UHURU to host one day colloquium on Marikana

The Unit for the Humanities at Rhodes University (UHURU) will host a one day colloquium on 17 April 2014 entitled, “The Marikana Moment and the Post-apartheid state: migrant-worker subjectivity and state violence”.
 
The colloquium aims to address a number of pertinent questions that include the following:
·         How is the subjectivity of the striking miners to be understood?
·         Were they simply strikers for a higher wage or were they rebellious workers threatening state power?
·         How are we to understand the role of women and community members in the strike?
·         What does the state action tell us, if anything regarding the character of South African democracy?
 
A number of academics and students will attempt to answer such questions by presenting their papers. Those presenting will include the University of the Western Cape’s Professor, Suren Pillay whose paper is entitled: “Citizen and Migrant: Rethinking Political Violence Then and Now”; a paper from Dr Paul Stewart from the University of Witwatersrand entitled: “The Rock Drill Operators and worker consciousness on the South African platinum mines: 1985-2014” and “The Marikana Moment: worker rebellion, state massacre and the failure of politics as representation” by Prof Michael Neocosmos.
 
The massacre of 32 migrant workers at the Marikana mine in August 2012 has raised and continues to raise important questions of an analytical and political kind in the post-apartheid South Africa.   
Prof Neocosmos, the Director of UHURU, says the reason is arguably because both the miners and the state did not react according to theoretically expected ways.  
 
“The workers insisted on representing themselves and seemed to reject trade union representation while the state did not pursue its response through corporatist structures, something a liberal democratic state would be expected to do, but rather reacted with intense violence,” he says.
 
“Yet the dominant accounts see the Marikana moment either as a criminal act or as a simple effect of the conflictual relations between labour and capital.   But other questions also arise due to the displacement of migrant labour from official discourse and not least because the idea of ‘migrant labour’ has been replaced in state discourse by other terms such as ‘illegal immigrant’.”  
 
Prof Neocosmos says the rationale for UHURU rightly insists that there has been in South Africa a separation between intellectual concerns in the humanities and social sciences and popular politics since the 1900s.
 
The mission of UHURU, a research project funded by Andrew W Mellon Foundation, is to come up with new paradigms and approaches for a critical engagement with present conditions.

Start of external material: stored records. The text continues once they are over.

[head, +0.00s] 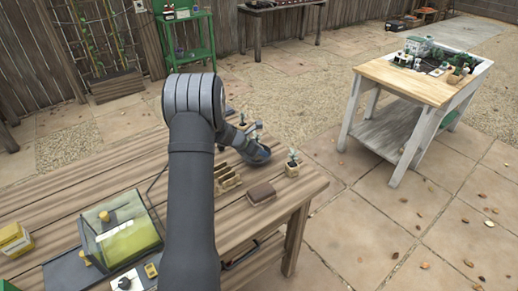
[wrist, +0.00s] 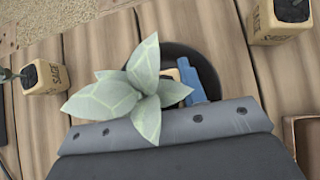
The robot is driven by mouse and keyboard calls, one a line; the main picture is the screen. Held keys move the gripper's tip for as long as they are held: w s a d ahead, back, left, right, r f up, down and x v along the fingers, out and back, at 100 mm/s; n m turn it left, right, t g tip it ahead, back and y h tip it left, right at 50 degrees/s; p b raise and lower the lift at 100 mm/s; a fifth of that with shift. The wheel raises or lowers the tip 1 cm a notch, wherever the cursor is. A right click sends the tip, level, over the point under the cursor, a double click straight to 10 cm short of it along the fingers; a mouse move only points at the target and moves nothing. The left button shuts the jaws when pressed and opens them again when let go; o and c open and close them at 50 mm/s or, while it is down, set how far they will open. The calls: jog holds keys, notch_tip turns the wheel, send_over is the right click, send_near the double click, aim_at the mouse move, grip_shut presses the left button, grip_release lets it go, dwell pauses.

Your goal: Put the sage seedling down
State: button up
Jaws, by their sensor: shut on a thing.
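The sage seedling (wrist: 135,92) shows broad pale green leaves close in front of my gripper (wrist: 165,125) in the wrist view. My gripper is shut on it; the leaves and the gripper hide its pot and the exact grip. Behind it is a dark round dish (wrist: 178,52) with a blue thing (wrist: 202,78) in it. I cannot tell whether the held pot touches anything below.
Small labelled pots stand at the left (wrist: 42,78) and right (wrist: 272,22) in the wrist view. In the head view a potted seedling (head: 292,169) stands near the table's right edge. A brown block (head: 261,194) and a slatted wooden rack (head: 228,180) lie near it.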

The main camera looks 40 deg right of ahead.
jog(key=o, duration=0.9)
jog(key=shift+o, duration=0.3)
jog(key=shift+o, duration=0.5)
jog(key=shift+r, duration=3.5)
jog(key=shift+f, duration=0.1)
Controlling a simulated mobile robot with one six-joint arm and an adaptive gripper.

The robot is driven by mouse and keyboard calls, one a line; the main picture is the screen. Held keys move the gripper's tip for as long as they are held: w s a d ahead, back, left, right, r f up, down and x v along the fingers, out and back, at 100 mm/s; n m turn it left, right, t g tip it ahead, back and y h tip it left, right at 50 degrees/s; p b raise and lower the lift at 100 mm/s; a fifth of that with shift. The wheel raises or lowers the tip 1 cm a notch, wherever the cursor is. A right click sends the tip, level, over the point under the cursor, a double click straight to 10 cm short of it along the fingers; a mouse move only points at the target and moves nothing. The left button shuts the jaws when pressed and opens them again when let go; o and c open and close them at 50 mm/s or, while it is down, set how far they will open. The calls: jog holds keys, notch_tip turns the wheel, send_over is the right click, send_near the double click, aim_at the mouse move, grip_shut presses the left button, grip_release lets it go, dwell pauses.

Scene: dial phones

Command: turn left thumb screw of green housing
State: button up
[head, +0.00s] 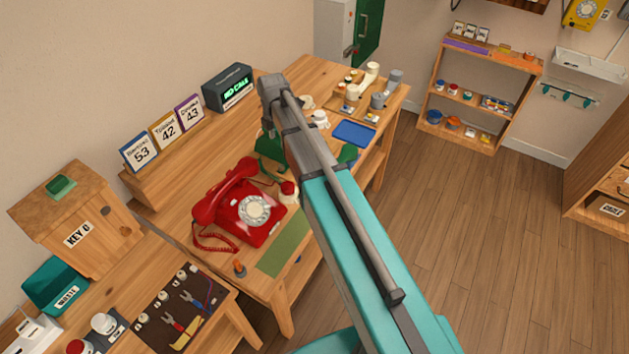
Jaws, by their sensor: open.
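A dark green object (266,143), probably the green housing, sits on the long wooden bench behind the red phone. My arm crosses in front of it and covers much of its right side. I cannot make out its left thumb screw at this size. My grey and teal arm reaches up from the lower right over the bench. I do not see any gripper fingers; my gripper seems hidden behind the arm.
A red dial phone (254,209) stands close in front, with a green mat (284,244) beside it. A blue tray (354,132) and pale parts lie to the right. Number cards (164,132) and a lit display (228,88) line the back. The floor at right is clear.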

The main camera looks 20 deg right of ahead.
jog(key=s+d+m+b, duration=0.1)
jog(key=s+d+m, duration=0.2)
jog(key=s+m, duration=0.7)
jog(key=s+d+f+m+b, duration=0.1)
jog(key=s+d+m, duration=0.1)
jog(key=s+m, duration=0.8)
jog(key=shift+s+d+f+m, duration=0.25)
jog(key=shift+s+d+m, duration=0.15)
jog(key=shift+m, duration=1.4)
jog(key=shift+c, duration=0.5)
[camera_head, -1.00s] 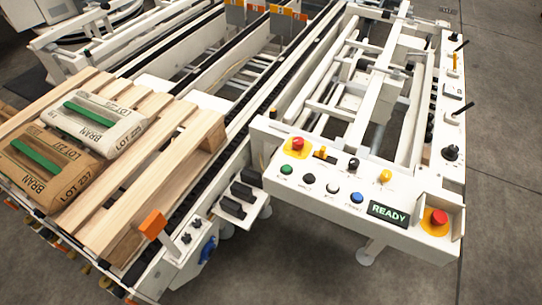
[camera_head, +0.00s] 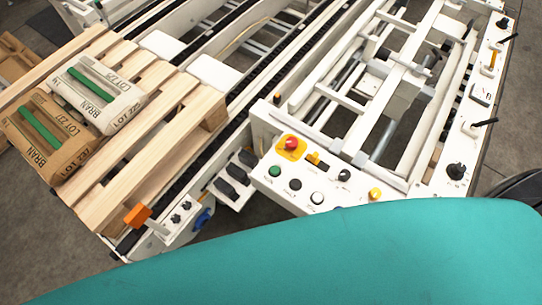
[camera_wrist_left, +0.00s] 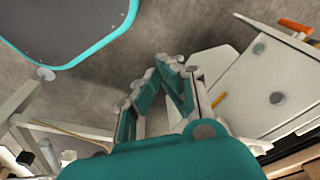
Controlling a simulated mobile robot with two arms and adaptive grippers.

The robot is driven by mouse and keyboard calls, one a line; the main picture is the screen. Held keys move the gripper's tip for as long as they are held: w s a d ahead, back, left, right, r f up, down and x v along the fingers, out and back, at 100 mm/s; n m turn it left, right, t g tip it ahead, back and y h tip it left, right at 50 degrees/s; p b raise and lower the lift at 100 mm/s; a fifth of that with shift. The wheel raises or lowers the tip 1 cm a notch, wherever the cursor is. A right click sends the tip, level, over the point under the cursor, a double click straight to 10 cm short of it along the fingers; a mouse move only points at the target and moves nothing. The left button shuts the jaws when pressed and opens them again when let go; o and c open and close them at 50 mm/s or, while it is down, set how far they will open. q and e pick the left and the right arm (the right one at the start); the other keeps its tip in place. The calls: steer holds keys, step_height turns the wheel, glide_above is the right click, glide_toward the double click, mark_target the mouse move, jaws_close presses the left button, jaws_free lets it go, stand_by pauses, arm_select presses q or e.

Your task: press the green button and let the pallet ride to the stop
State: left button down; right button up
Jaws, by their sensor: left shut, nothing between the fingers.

The humanities in South African universities are facing a crisis. The crisis was highlighted by two reports released by the Department of Higher Education and Training (Charter for the Humanities and Social Sciences and the other from the Academy of Science of South Africa (Consensus Study on the State of the Humanities).


The two reports led to the formal establishment of SAHUDA and, at Rhodes, the new Unit for the Humanities at Rhodes University (UHURU).


“The Uniqueness of UHURU lies in the direct manner in which it has understood the reasons for the decline and the ways in which it plans to make a contribution to reversing this trend. It is a bold and ambitious step towards generating knowledge directly connected with the challenges of our society,” says Dean of Humanities Prof Fred Hendricks.


Prof Neocosmos says that UHURU aims to produce young critical intellectuals who would take such debates and thinking forward into the future. “After all, if the prime concern of the humanities and social sciences is not with thinking human emancipation then it becomes quite difficult to justify their existence,” he added.